What are the lines from the one with "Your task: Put" through the one with "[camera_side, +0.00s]", inclusive? Output them exactly, and leave out the pictures.

══ Dataset entries ══

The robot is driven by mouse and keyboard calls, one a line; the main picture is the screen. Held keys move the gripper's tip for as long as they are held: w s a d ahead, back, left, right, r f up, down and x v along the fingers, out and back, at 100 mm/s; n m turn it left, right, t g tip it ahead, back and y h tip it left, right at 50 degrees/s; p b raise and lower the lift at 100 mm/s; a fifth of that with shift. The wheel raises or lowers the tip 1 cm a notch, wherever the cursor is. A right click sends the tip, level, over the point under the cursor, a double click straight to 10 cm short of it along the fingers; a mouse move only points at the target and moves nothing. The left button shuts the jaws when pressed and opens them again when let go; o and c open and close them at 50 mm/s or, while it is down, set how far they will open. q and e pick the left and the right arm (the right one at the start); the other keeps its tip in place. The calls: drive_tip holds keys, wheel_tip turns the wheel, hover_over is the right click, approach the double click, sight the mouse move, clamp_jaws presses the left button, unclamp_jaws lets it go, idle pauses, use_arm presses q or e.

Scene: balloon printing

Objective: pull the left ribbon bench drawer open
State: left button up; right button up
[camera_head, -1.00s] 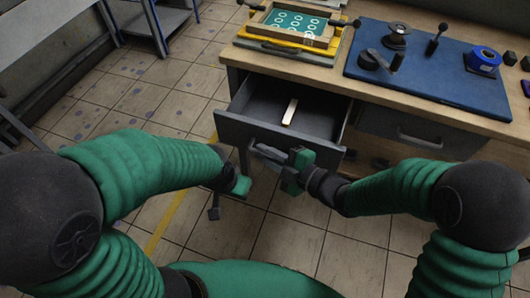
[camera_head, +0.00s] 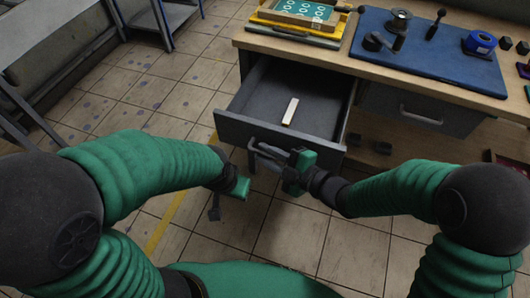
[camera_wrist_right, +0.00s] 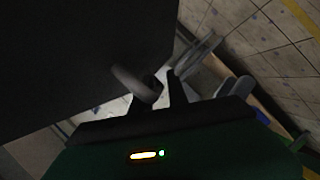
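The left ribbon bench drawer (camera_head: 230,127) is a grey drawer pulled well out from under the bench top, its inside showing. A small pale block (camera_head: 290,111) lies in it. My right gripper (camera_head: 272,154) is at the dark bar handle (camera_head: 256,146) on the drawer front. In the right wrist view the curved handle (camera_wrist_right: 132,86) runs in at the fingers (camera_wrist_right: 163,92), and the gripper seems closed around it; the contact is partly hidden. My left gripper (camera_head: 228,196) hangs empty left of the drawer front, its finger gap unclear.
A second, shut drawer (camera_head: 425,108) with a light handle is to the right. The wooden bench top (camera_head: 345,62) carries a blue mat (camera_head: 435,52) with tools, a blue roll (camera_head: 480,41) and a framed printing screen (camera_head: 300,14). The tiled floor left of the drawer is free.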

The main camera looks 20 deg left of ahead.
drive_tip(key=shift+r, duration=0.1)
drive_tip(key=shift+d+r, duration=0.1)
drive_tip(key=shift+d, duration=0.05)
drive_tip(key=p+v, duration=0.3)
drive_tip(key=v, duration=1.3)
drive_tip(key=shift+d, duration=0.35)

═══
══ Dataset entries ══

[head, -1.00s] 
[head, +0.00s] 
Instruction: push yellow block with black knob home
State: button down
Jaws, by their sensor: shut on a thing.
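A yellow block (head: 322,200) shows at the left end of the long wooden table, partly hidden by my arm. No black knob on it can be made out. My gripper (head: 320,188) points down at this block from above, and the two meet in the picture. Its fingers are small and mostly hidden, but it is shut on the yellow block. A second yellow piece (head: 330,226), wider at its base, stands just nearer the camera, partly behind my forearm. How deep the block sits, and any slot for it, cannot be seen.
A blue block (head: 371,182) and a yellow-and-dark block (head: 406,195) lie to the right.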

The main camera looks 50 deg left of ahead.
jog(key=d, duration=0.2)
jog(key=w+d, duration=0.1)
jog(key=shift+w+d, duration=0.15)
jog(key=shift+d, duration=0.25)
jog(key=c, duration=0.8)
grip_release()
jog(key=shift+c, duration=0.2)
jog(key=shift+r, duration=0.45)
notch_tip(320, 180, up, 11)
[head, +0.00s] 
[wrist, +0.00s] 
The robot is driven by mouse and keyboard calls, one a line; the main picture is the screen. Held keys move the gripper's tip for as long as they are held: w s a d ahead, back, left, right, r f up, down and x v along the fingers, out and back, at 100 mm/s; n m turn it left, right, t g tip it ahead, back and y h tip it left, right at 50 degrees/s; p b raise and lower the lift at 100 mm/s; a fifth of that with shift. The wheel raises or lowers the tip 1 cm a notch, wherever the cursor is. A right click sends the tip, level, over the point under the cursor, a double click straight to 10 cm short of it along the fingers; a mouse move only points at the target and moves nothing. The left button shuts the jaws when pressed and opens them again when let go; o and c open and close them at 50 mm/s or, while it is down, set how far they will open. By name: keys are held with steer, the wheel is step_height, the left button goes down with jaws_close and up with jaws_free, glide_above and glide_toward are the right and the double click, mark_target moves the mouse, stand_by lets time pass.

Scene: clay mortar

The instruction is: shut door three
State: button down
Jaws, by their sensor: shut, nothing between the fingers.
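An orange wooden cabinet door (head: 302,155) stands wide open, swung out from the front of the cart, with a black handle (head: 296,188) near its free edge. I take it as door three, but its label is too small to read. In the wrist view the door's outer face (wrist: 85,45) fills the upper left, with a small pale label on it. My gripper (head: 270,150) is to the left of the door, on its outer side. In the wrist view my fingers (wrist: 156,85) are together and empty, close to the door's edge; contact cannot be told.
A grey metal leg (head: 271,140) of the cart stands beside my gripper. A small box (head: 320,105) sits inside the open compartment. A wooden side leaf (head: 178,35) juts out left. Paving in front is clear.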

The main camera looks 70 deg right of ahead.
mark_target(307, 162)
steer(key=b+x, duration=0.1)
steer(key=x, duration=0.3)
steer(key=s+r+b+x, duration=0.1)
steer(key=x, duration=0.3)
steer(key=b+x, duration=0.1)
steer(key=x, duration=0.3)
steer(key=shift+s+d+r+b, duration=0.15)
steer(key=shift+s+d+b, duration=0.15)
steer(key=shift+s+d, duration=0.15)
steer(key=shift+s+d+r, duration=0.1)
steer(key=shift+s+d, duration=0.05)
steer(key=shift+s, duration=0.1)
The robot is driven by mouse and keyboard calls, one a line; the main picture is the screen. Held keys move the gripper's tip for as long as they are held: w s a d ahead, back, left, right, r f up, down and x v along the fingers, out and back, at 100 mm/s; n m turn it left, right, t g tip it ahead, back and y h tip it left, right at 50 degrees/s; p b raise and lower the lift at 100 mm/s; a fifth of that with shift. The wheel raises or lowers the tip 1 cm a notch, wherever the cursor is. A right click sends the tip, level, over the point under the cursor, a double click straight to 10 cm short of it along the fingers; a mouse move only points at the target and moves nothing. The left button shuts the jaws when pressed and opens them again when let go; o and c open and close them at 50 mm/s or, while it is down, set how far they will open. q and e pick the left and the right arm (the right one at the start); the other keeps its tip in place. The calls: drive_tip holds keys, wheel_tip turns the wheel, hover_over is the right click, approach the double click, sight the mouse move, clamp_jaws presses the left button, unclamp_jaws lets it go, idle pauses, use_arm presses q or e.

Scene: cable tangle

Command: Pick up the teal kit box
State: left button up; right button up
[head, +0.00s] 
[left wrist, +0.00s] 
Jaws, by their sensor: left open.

═══
══ Dataset entries ══

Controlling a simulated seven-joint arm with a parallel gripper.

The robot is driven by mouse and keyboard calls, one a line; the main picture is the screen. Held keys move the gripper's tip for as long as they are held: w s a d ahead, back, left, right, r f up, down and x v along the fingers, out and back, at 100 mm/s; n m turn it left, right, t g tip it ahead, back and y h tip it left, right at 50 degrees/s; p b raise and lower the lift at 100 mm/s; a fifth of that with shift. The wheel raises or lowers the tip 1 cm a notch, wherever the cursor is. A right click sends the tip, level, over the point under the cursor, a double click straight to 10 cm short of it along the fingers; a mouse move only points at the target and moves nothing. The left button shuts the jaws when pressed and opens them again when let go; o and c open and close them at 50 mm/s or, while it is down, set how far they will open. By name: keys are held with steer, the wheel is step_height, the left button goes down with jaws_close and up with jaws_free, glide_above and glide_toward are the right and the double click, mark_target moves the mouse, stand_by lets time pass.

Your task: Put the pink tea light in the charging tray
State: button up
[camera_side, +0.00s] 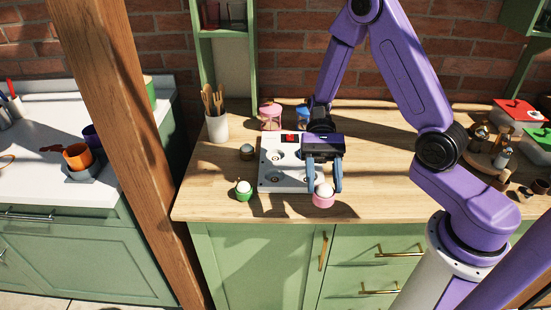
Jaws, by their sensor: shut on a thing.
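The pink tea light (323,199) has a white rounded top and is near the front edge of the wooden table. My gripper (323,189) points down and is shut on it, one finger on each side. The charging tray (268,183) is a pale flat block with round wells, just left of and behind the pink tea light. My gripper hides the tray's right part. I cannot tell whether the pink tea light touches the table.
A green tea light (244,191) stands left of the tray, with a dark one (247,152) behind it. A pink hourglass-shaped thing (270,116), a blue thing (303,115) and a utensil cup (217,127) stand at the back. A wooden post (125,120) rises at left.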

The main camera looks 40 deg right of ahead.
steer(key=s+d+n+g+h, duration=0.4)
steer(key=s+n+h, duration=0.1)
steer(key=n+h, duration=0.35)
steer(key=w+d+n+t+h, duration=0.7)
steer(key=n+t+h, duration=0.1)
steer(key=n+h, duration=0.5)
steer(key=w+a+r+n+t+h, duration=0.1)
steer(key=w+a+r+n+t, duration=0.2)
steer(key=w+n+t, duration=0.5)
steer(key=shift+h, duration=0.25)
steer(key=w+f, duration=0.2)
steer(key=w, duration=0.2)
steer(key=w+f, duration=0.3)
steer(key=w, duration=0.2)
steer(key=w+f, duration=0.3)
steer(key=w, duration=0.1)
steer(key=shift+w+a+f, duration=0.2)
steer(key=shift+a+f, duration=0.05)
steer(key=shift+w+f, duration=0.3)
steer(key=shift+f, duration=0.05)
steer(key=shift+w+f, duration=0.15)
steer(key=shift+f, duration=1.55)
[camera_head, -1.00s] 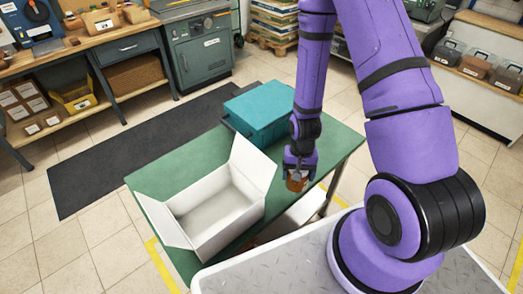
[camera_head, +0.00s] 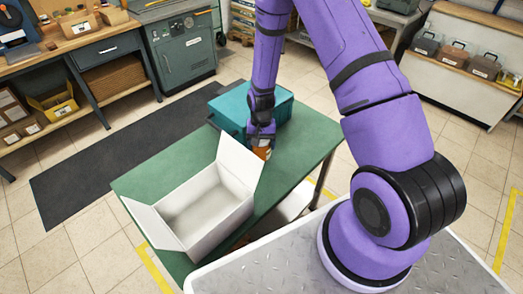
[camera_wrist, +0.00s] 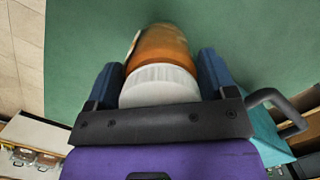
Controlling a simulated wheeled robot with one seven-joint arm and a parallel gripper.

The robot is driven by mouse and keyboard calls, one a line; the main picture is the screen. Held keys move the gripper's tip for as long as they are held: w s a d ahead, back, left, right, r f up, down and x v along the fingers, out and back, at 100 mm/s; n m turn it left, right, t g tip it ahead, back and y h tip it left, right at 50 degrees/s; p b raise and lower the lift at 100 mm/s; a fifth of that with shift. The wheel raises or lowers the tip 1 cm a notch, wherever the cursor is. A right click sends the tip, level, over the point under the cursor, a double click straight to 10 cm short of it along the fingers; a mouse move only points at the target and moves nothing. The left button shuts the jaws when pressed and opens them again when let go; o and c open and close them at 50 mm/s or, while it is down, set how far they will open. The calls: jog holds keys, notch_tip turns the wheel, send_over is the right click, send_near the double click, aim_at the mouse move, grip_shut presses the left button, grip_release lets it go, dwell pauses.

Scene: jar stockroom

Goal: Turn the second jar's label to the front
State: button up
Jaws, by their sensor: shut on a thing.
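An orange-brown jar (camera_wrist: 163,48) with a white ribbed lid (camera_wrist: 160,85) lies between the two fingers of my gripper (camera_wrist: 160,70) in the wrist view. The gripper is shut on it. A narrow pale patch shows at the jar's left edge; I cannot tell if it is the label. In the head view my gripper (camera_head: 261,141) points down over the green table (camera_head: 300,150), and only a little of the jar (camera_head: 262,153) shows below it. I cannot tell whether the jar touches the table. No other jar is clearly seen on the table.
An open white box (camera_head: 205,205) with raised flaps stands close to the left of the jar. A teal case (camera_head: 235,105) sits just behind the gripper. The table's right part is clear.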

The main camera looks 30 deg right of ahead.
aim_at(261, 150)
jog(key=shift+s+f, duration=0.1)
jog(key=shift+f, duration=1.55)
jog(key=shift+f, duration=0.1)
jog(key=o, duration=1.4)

═══

Written response:
Your task: Put the pink tea light in the charging tray
State: button up
[camera_side, +0.00s] 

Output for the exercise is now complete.